Bizim evimizde 1960’lı ve 1970’li yıllarda yayınlanan “Resimli Bilgi” ve “Milliyet Çocuk” dergilerinin, ayrı ayrı, 50-100 arası sayılarının arşivi vardı. İlkokul dönemimde, Milliyet Çocuk’un eski sayılarında “Cimcime” nin maceralarını okurdum sırayla. Kızarmış ekmeğin üzerine tereyağı ve çilek reçeli sürüp yemeyi severdi ya da ben öyle hatırlıyorum. Seneler sonra aklımda kalmış o kare ve ne zaman çilek reçeli yesem Cimcime’yi anıyorum. 
---
Bir şeyler hatırladığımda, “Ne zamandı acaba?” diye düşünüyorum, sonra fark ediyorum ki yıllar geçmiş. Yaş almak meğer nasıl da derin bir kabulleniş gerektiriyormuş. Aynalarla barışmak, yarına daha sade hayaller beslemek ve hep güzeli, iyiyi saklamak şartmış. Öğreniyorum yavaş yavaş… 
Çilekli reçelinin bana, eskiden okuduğum bir çizgi karakteri hatırlatması, rüzgarla gelen bir kokunun beni eski bir anıma götürmesi, aniden duyduğum bir şarkının, nedenini anlamadığım şekilde içimi acıtması…
---
İnterneti henüz bu kadar sık kullanmadığımız yıllarda, ansiklopedi sayfalarında kaybolurken, konudan konuya geçişlerin müthiş heyecanını yaşardım.
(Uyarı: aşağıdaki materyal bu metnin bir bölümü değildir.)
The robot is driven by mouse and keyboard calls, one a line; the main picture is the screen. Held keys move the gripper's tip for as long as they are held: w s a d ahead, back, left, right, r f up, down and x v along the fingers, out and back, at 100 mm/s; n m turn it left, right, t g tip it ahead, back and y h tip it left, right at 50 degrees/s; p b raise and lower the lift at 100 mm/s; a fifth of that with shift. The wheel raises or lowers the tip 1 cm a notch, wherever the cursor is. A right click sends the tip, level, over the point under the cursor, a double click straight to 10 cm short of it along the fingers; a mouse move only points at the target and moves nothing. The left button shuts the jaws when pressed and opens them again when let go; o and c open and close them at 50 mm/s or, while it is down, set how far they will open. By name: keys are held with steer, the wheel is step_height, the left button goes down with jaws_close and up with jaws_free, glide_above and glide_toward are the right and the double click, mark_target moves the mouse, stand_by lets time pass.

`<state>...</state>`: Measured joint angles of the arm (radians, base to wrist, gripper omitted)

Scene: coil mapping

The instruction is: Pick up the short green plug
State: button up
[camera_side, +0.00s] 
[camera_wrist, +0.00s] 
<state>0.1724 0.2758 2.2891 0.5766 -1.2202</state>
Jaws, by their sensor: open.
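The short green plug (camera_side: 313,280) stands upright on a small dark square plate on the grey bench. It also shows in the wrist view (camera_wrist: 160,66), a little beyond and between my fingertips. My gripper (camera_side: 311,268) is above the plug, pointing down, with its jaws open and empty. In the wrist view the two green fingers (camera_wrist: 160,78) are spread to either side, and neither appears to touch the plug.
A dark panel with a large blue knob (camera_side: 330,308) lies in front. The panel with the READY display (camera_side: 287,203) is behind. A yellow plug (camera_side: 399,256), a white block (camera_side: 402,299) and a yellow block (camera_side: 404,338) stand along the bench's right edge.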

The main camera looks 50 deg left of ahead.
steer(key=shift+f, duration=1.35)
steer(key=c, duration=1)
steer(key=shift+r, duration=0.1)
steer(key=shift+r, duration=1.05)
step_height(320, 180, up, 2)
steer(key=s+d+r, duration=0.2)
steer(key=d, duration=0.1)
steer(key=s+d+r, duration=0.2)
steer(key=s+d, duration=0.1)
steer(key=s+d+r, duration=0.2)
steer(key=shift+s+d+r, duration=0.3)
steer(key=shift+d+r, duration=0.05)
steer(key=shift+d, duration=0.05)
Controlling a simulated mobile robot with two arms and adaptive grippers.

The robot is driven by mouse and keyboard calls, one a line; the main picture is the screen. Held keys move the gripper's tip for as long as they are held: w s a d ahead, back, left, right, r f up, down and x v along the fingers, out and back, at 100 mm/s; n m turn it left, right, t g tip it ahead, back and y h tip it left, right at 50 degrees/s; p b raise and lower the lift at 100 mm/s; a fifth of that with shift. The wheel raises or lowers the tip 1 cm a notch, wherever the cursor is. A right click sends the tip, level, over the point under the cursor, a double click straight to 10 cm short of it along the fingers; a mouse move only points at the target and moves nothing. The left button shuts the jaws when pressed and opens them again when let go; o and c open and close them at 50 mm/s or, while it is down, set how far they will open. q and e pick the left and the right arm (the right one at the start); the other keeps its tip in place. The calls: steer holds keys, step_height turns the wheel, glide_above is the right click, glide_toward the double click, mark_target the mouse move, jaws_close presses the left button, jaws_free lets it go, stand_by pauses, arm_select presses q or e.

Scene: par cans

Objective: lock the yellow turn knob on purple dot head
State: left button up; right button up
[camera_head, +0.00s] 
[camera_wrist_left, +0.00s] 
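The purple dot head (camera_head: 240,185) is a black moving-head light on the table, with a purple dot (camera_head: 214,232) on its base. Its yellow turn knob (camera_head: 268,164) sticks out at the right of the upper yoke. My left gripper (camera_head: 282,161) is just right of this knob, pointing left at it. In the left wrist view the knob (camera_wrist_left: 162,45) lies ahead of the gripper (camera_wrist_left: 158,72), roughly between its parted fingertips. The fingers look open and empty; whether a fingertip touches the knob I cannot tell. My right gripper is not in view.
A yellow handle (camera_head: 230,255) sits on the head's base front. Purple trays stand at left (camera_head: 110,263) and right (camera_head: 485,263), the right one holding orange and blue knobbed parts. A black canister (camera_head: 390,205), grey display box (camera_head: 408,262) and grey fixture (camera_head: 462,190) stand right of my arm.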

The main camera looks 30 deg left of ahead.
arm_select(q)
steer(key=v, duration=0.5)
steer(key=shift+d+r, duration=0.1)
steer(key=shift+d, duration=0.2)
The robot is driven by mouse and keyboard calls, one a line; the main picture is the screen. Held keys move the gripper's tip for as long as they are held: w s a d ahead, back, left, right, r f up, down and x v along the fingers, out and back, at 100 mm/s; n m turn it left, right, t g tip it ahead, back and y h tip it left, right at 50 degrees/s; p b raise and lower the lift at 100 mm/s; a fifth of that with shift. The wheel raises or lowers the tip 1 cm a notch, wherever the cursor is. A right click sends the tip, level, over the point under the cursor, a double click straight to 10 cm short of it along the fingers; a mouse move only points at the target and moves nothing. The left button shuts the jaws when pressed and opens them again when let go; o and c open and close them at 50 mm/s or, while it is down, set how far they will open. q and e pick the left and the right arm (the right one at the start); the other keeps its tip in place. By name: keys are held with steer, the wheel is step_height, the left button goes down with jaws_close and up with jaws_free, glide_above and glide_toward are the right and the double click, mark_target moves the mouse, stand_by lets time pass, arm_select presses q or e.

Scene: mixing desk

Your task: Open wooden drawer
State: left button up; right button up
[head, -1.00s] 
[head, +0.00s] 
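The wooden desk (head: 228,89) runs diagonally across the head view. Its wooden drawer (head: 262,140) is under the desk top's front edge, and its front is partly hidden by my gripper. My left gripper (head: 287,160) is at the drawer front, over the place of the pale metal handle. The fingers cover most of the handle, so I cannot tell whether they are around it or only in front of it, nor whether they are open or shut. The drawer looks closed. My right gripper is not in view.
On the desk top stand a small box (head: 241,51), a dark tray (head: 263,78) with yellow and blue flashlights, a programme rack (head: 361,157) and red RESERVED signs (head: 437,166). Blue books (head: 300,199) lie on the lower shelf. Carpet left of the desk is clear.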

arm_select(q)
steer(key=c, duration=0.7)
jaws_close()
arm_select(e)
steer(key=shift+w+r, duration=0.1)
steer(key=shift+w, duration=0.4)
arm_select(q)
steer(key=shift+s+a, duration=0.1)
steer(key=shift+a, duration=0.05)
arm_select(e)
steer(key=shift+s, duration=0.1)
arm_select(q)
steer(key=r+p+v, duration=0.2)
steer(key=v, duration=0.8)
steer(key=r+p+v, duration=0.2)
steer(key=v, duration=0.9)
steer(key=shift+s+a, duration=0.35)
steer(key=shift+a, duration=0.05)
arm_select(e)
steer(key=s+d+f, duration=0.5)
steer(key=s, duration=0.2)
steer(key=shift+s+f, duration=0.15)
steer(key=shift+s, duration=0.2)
Deli bir kedi merakına sahip olduğum için… 
Resimli Bilgi dergisinin ciltleri hala odamda, çalışma masamın üstünde. Her an elimin altında olmaları için özenle silip tozunu alıp saklıyorum. Milliyet Çocuk dergilerimize ne oldu, bilmiyorum. Antalya, İstanbul arasında geçen taşınmalar sırasında kayboldu sanırım. Keşke bulsam yine bir yerlerden. Resimli Bilgi dergilerinin her yeni sayısında okuduğum yazıların dili özellikle ilgimi çekiyor. Şu an nadir kullanılan kelimeler var yazılarda. Kültürel bilgi hazinesi olma amacıyla hazırlanan bu dergilerin, ayrıca en çok sevdiğim yönü, aynı anda birçok konudan bahsetmesi. Sadece coğrafya ya da tarihle sınırlı kalmadan, matematik, sanat ve her şeyle ilgili kullanılan başlıklar, görseller o kadar özenli ki… Herhangi bir zamanda belki hiç ilgimi çekmeyen konular, Resimli Bilgi dergileri sayesinde zihnime işleniyor. 
---
Tüm öğrencilik hayatım boyunca, Türkçe ya da Türk Dili ve Edebiyatı derslerinde işlenen konuların sonunda, öğretmenlerin sorduğu sorulara istisnasız parmak kaldırır, heyecan ve hevesle cevap verirdim. Çünkü, bir gün önce evde derse çalışırken, işlenecek konuyu, ansiklopedilerden, Resimli Bilgi dergisinin içinde kaybolduğum ciltlerinden araştırır, öğrenir, notlar alırdım. İyi ki, günümüzün oyalayıcı internetinden uzakmışım o yıllar. Özlüyorum ve bunun için kitaplara özel zamanlar ayırıp internetten kaçmaya çalışıyorum.
---
Öğrenmenin ve bildiklerini paylaşmanın hazzı bir süre sonra yaşam amacı oluyor sanki. Mutluluk sebebi ve huzur veren tam bir doyum hissi yaşatıyor. En güzeli de bunun sonu yok ve “unutmuşumdur” dese de zihin, ufacık bir kelime, bakış, ses… 
Bir sebeple hatırlanıyor öğrenilen her şey. Hayat çağrışımlarla süsleniyor yıllar geçtikçe.